A little over a month after presenting his credentials, Benko hosted Hungarian Days at the Tahana in Tel Aviv to mark the anniversary of the 1956 Hungarian Revolution, and his guests included Hungarian State Secretary Szabolcs Takács.
THIS YEAR, he moved the event to the Port of Tel Aviv where a Hungarian design exhibition was already in place at Federation Hall. Benko is a great believer in cultural diplomacy, but strangely enough, overlooks the fact that the anniversary of the Hungarian Revolution is within a day of the birthday of one of Hungary’s best-known composers, Franz Liszt.
Aside from the many events conducted by the Hungarian Embassy, Benko has participated in events run by the Israel Council on Foreign Relations, the annual International Tourism Exhibition as well as other organizations and institutions, and in many events that were incorporated into Hungary’s year of culture, including book and art launches of Hungarian expats living in Israel. In his addresses to the public there are certain points he frequently repeats, which indicate not only the image that Hungary wants to convey in Israel, but also in the wider international arena.
When speaking of the 30th anniversary of the renewal of relations, Benko also refers to “the magnificent events leading up to the collapse of communism and the regaining of our freedom and sovereignty.”
He also mentions that freedom, democracy and sovereignty were among the aspirations of the Hungarian people just as they were among Jewish people in their desire to establish the State of Israel.
In the sphere of bilateral relations and the revival of Jewish life in Hungary, especially in Budapest – which he says is the “proud capital of Jewish renaissance and a safe place in Europe for Jews” – he emphasizes that the Hungarian government is opposed to the Boycott, Divestment and Sanctions movement, or BDS and antisemitism.
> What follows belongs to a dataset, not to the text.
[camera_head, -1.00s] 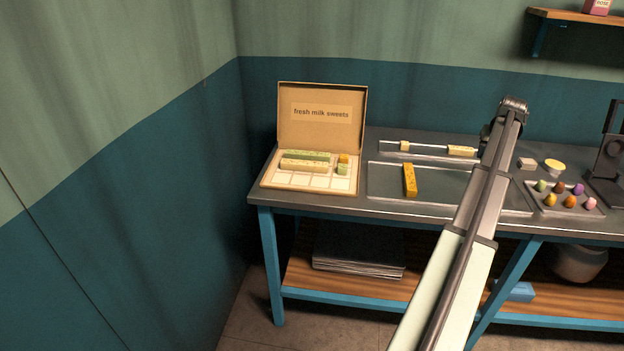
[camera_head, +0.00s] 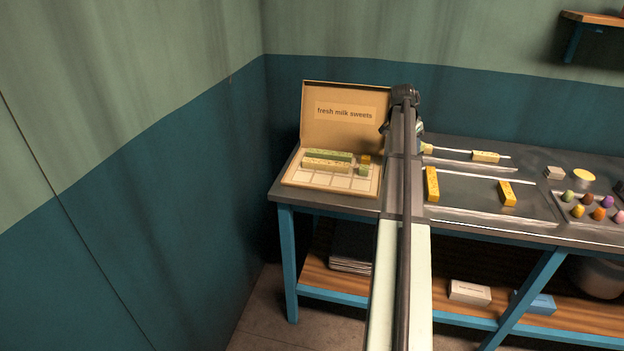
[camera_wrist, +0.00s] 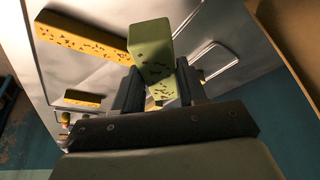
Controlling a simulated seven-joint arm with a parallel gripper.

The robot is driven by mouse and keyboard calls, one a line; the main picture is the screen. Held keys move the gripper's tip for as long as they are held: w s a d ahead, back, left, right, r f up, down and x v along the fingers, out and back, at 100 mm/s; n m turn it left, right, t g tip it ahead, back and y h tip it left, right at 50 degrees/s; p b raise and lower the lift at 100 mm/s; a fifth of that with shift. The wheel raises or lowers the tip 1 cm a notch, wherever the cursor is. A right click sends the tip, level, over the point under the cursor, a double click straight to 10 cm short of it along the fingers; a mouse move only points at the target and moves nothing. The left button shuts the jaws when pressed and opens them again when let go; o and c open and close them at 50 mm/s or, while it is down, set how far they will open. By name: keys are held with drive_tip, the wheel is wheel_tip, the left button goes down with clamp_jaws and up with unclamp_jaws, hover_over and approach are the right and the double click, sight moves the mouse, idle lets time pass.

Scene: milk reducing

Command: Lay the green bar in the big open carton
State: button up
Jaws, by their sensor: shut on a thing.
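My gripper (camera_wrist: 160,92) is shut on a green bar (camera_wrist: 150,48) with dark flecks, which stands up between the fingers in the wrist view. In the head view the gripper is at the top of my arm, just right of the big open carton (camera_head: 335,184), and mostly hides the held bar. The carton's lid stands up at the back with the label "fresh milk sweets". The front compartments look empty.
Two yellow bars (camera_head: 432,184) (camera_head: 508,193) lie on a tray right of my arm. Several coloured sweets (camera_head: 599,214) sit at the far right. A wall bounds the left side.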

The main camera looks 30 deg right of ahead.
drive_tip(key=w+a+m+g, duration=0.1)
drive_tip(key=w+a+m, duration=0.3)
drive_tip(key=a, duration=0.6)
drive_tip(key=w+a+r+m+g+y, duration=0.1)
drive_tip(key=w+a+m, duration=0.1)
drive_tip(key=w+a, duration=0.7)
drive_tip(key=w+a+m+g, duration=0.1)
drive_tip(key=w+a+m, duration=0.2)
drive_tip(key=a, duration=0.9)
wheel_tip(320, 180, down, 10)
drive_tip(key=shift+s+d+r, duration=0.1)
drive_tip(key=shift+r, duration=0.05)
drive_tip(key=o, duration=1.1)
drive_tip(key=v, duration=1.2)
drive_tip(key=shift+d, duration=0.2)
He also states that Hungary constantly defends Israel at bilateral forums and speaks out against attempts to delegitimize Israel.
Hungary has passed a law against Holocaust denial. The country observes Holocaust Memorial Day and has spoken out against antisemitism at the Human Rights Council of the United Nations
Despite ongoing media reports about antisemitic incidents in Hungary, and the neo-Nazi party Jobbik honoring the memories of leading Hungarian figures who collaborated with the Nazis, Benko often contends that Jews are more secure in Hungary than elsewhere in Europe.
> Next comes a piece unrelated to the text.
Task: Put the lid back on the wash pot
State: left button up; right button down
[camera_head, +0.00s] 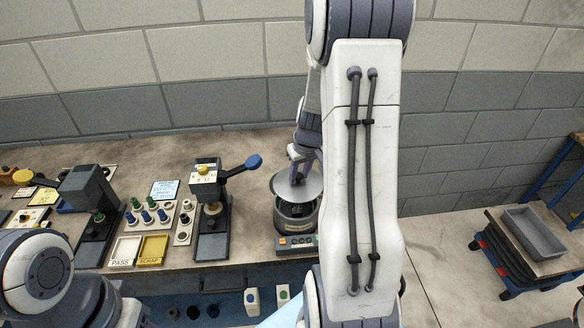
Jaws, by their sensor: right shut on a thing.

When pointing to the closeness of relations between Israel and Hungary, he inevitably talks about the exchange visits between Hungarian Prime Minister Viktor Orbán and Israeli Prime Minister Benjamin Netanyahu.
Yet Netanyahu’s office was not beyond criticizing Orbán when the Netanyahu believed that such criticism was merited. Netanyahu’s diplomatic adviser Reuven Azar spoke to Benko toward the end of last year, when Orban refused to condemn the financial magazine Figyelo after one of its covers featured Hungarian Jewish Federation president András Heisler surrounded by floating banknotes. The cover was in conjunction with an article alleging that Heisler had been involved in inappropriate fiscal activities.
WORLD JEWISH Congress president Ronald Lauder called the cover “one of the oldest and vilest caricatures of the Jewish people” adding that it placed not just the magazine but all of Hungary in a bad light.
Orban, while defending the freedom of the press, stated in a letter to Lauder that his government has zero tolerance policy for antisemitism and was committed to Hungarian Jews and their security.
In his comments about the Hungarian Cultural Year, the very articulate Benko, whose English is fluent and devoid of the Hungarian accent and vocal cadences, says the Hungarian Cultural Year is a symbol of the strategic partnership between Hungary and Israel, appeals to Israelis of all backgrounds, and raises awareness that there is a friendly country in Europe that is worth visiting.
Although the Hungarian Cultural Year officially concluded last Wednesday with a gala farewell concert in Jerusalem by opera singer Andrea Rost and a leading Hungarian gypsy band, Hungarian events continue unabated. The Budapest Gypsy Symphony Orchestra is scheduled to tour Israel from November 21-23, and there will be more Hungarian culture in store as Hungarian opera and operetta companies which have been coming to Israel every year, will continue to do so. There’s also an annual Hungarian film festival, and Benko will in all probability be in attendance.
At this year’s ITIM exhibition in February, the Travel Blog Lemetayel distributed certificates to ambassadors whose countries were among the 15 most popular travel destinations for Israelis, and Benko was naturally delighted that Budapest was in first place.
He seldom misses an occasion to tell Israelis that they are welcome in Hungary, which offers them “an open heart and an open hand.”
Prior to taking up his role as ambassador, Benko spent four years, from 2014 to 2018, as deputy state secretary for security policy and political director in the Hungarian Foreign Affairs Ministry. A member of Hungary’s diplomatic service since 2010, Benko has been engaged in matters covering European policy, international organizations and multilateral security policy, in particular the European Union, NATO, the Organization for Security and Cooperation in Europe and the Council of Europe, as well as energy diplomacy. Prior to joining the Foreign Ministry, he worked for the European Parliament in Strasbourg and Brussels from 2008 to 2010, and before that for the Hungarian Prime Minister’s Office and the Hungarian National Assembly in Budapest from 1999 to 2008.